Predictive Auto-scaling of vSphere VMs and Docker Container Services – Shifting Gears

In the previous posts, I detailed the two main functions for performing the auto-scaling procedure. One to scale the K8s VM backed cluster across additional physical hosts, and one to scale the K8s pod deployment across the added hosts/nodes. The predictive trigger of these functions was to be the focus of this post.

As time passed and work took me away from this project, I am now without my former lab setup to test it. I could rebuild the lab and continue  the final bit of code that predicts a pattern in past CPU demand and calls the functions. But for my sanity’s sake, I’m going to pass on that for now and move on to the next logical progression in this series.

If I were to complete the last part of this, I would likely keep it in the vein of open source, unsupported distributions. TICK and Prophet are the two pieces I had earmarked for the work.

Unless you are Uber, Google, Facebook, etc., you are better off implementing a vendor supported solution wherever possible. The integration points have largely been worked out for you and you are left with far less to manage on your own.

Ultimately, the outcome was on a trajectory for my anticipated result. No matter how much work you put into a hacked together container service with multiple open source projects, there would be no end in sight to achieve something that was production-ready.

So that will be the focus of my next pass at the sample functionality I’ve created with the unsupported open source software. I will aim to implement a standard upstream version of k8s with an auto-scaling capability via VMware PKS. And then finally, look at incorporating a predictive function into that implementation.

Along the way, I will refer back to the previous methods to compare the pros and cons of either approach.


On a side note….

Another thing I’ve learned along the way is that time series forecasting is an immense topic, with many rabbit holes.

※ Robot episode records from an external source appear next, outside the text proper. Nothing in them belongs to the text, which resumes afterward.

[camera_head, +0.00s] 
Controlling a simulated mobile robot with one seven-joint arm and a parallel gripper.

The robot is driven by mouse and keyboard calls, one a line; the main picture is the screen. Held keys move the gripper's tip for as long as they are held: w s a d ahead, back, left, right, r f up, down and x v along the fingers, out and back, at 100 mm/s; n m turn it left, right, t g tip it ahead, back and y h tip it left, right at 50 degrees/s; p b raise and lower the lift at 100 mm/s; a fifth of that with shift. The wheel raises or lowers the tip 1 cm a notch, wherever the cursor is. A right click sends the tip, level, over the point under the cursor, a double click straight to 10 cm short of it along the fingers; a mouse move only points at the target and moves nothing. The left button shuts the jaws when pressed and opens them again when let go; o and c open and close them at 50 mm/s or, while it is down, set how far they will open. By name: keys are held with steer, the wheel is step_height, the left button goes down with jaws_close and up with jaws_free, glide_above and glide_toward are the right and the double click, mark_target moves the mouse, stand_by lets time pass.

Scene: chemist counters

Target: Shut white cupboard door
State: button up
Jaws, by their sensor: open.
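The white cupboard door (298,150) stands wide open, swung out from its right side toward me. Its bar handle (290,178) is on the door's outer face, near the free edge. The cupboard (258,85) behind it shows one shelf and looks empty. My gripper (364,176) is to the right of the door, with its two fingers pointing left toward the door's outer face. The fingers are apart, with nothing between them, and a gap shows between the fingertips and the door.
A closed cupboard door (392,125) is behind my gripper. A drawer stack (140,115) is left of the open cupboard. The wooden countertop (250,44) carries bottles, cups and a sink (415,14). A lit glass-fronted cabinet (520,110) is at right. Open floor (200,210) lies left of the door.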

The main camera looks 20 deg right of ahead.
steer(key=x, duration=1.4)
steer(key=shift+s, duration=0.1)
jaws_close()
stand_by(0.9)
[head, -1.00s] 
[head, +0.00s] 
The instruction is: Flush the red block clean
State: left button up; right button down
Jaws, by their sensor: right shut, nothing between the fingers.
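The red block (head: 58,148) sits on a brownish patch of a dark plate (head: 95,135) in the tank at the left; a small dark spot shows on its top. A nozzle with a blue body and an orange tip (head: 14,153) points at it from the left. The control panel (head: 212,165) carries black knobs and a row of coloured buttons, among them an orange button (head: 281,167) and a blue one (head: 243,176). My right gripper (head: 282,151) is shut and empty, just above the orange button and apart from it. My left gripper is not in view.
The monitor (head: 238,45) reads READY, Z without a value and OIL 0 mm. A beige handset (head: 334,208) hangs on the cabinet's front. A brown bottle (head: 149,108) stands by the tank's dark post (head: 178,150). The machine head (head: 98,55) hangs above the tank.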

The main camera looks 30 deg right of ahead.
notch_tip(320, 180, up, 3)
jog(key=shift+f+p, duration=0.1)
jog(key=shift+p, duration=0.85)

I find it quite interesting but have determined that to truly, deeply understand the topic, it would require far more time than I have to commit. I’ll leave the details to the data scientist and be happy with knowing how to pick an appropriate set of time series analysis models for a given task.

The more I’ve read into time series ‘forecasting’, the more I’ve come to believe it should be referred to as timer series ‘prediction’. A time series forecast is really just a best guess of an input’s future value based on historic value(s) of it. While the science has proven to be accurate to a degree, it’s sort of akin to predicting the weather tomorrow based on the past six months of weather, without taking into consideration any of the weather indicators that affect it. The accuracy of a time series forecast result is largely dependent on the properties with influence over the metric you are analyzing.

I believe a truly intelligent predictive auto-scaling function will need to rely on more than a set of time series forecasting models that are only looking at traditional metrics like CPU. It will require knowledge of real-world events and trends. For example, tracking the path of a hurricane as an influence on when, where, and how to scale a service. That could be an interesting project for Kafka. I’ll hold off on committing to that for now as well.